Raw records:
^^^^^^^^^^^^^^^^

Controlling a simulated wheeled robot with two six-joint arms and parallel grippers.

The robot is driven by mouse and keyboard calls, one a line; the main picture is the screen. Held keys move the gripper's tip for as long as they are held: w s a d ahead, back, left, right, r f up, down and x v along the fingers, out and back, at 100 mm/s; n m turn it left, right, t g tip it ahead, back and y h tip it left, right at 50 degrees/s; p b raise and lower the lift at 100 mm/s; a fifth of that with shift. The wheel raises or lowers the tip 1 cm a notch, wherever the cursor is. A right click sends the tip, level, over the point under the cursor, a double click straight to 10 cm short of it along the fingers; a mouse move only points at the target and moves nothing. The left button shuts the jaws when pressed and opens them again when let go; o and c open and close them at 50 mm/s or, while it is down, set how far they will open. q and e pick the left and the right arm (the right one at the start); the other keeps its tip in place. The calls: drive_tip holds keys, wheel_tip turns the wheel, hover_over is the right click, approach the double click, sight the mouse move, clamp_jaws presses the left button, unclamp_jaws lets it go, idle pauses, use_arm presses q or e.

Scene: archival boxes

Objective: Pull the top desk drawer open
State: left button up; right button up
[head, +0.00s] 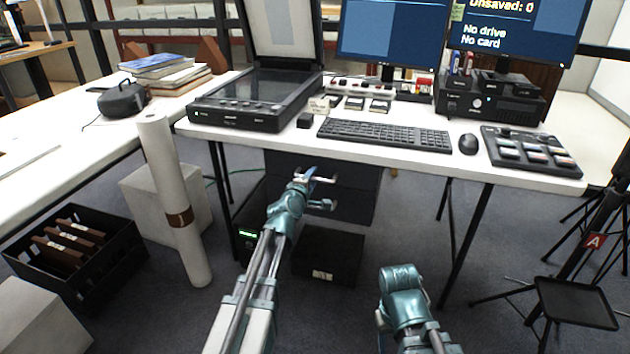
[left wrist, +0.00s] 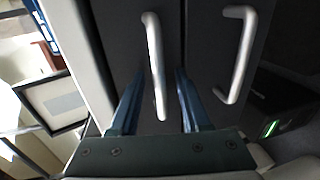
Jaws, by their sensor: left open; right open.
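The dark drawer unit (head: 355,190) stands under the white desk, its drawers shut. My left gripper (head: 310,188) is at its front, open. In the left wrist view, turned sideways, the top drawer's silver bar handle (left wrist: 153,50) lies between the open fingers of my left gripper (left wrist: 160,75), and I see no grip on it. The second drawer's handle (left wrist: 240,50) is to the right, outside the fingers. My right arm shows low in the head view, but its fingers are not visible.
The desk (head: 270,140) carries a scanner (head: 250,100), keyboard (head: 385,134) and monitors, its front edge above my left gripper. A paper roll (head: 175,200) and a box of files (head: 75,255) stand left. A dark box (head: 328,262) sits below the drawers. A tripod stands right.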

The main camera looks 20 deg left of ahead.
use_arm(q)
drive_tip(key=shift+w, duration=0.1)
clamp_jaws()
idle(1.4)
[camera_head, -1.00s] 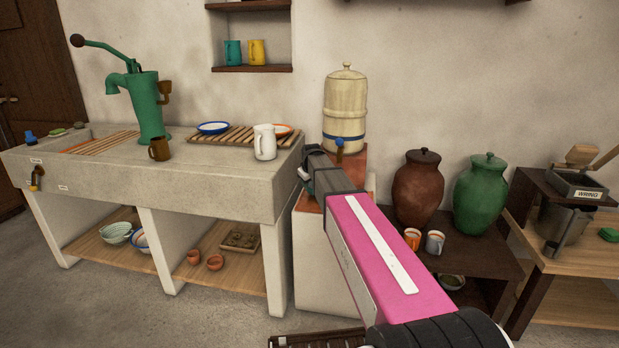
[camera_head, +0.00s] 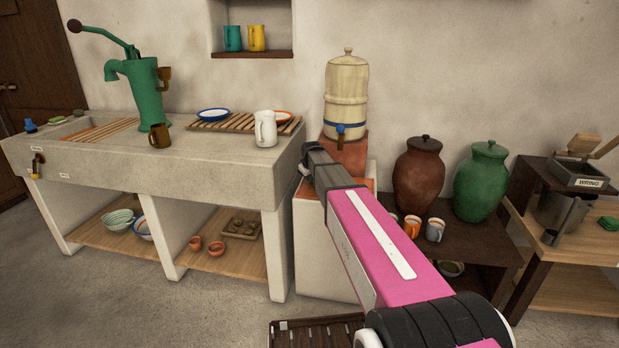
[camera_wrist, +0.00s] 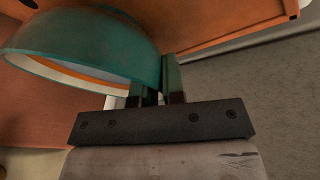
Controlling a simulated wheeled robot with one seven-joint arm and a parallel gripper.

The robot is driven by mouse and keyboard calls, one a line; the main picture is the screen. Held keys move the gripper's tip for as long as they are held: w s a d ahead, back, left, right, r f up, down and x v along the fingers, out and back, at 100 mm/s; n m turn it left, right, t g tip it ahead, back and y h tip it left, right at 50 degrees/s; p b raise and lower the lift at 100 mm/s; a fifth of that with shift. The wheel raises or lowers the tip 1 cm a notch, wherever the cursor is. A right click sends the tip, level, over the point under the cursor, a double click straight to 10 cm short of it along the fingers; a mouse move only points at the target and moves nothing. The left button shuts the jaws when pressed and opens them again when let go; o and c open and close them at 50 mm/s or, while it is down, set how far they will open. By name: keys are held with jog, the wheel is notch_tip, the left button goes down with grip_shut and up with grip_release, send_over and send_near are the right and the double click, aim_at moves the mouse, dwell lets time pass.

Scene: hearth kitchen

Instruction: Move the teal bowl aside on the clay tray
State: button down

^^^^^^^^^^^^^^^^

Exercise description: Copy out each line of the entries that holds "simulated".

The answer:
Controlling a simulated wheeled robot with two six-joint arms and parallel grippers.
Controlling a simulated wheeled robot with one seven-joint arm and a parallel gripper.

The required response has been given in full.